The request:
Your task is to retype, word for word, the lines from the start of the data through the line holding "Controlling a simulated". Do not include the pictures.

Recorded information:

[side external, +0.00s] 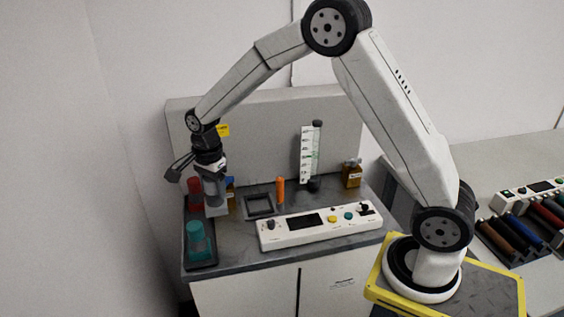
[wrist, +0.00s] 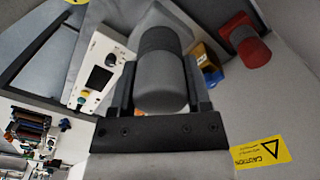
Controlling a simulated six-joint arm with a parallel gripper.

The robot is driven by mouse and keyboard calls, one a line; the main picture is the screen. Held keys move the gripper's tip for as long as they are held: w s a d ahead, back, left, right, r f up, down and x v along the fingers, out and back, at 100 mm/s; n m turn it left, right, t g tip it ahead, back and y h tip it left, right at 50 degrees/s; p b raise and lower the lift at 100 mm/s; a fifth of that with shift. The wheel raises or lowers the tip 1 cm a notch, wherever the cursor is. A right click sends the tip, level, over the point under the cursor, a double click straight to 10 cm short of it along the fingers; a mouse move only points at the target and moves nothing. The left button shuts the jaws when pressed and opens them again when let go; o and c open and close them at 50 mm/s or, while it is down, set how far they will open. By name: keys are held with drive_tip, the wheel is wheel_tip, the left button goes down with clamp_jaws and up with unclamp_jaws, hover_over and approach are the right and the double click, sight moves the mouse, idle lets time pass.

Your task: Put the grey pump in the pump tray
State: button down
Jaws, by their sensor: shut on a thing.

Problem solution:
[side external, +0.00s] 
[wrist, +0.00s] 
Controlling a simulated six-joint arm with a parallel gripper.

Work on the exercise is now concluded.